Featured in our latest title, New England’s Historic Homes & Gardens, the William Cullen Bryant Homestead makes for a wonderful late autumn getaway that captures and celebrates this essential poetry of the season, which Bryant himself called “the year’s last, loveliest smile.”

Born 217 years ago this week, on November 3, 1794, William Cullen Bryant ascended to the literary world with the publication of his first major poem at age thirteen. Like all of the properties profiled in Kim Knox Beckius’ new book, the William Cullen Bryant Homestead offers a glimpse into what this iconic American’s home life was like. In this case, it’s evident that the pastoral landscape of Bryant’s youth was a great influence on the mind of one of America’s foremost 19th-century poets. So much so that in 1865, after a career spent in New York City as Editor-in-Chief and Publisher of  the New York Evening Post, Bryant purchased his former boyhood home (sold out of the Bryant family 30 years prior) and used it as a summer retreat from late July through early September for the duration of his life.
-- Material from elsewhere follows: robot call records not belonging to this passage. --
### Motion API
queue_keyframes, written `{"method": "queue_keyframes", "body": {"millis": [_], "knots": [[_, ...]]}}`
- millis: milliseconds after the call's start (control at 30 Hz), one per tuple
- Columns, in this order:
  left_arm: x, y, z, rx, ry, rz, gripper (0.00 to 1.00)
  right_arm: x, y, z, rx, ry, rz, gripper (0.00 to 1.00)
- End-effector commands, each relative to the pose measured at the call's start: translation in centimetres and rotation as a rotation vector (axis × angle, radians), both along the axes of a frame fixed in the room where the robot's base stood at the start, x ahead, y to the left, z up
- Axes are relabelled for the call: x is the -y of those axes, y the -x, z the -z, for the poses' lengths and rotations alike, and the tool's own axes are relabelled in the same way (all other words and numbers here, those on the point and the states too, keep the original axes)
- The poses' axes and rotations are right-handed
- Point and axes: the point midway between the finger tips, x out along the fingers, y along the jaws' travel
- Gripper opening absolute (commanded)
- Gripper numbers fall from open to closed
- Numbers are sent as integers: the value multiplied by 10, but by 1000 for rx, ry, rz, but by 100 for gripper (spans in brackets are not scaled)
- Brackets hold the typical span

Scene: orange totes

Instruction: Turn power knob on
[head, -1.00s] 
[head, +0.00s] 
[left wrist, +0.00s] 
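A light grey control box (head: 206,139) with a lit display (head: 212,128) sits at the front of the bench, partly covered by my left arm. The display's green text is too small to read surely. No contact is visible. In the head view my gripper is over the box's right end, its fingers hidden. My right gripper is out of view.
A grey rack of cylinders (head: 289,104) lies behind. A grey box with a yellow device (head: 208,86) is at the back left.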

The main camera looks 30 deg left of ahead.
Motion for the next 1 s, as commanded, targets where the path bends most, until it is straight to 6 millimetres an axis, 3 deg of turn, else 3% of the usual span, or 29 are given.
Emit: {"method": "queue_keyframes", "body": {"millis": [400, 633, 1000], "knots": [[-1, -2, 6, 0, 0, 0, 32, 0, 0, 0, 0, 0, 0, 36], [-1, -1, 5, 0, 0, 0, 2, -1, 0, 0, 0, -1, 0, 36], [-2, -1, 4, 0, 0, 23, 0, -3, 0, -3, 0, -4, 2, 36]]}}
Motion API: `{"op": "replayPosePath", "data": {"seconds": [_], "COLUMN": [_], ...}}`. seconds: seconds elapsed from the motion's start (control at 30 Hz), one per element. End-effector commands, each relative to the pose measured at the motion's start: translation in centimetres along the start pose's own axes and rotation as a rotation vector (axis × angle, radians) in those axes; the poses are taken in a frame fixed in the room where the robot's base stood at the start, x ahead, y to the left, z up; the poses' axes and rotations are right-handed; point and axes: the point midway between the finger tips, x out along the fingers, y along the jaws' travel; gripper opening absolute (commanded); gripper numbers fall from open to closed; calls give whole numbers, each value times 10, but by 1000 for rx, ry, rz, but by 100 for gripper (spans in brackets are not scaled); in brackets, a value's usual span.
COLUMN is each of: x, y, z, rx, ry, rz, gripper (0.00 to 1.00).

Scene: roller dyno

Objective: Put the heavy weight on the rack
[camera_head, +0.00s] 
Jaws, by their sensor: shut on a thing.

While tours of the home, (deeded to the non-profit Trustees of Reservations in 1927 by Bryant’s granddaughter), are only offered Saturdays, Sundays, and Monday holidays from the last weekend in June through Columbus Day, a trip to the homestead’s 195 acres still offers a great fall outing–and spectacular winter hiking and snowshoeing.

Open daily year-round, the photogenic grounds afford visitors a chance to explore the two-hundred-year-old sugar maple grove described in Inscription for the Entrance to a Wood, or to meander along a trail through an old-growth forest along the “oozy banks” immortalized by William Cullen Bryant in The Rivulet.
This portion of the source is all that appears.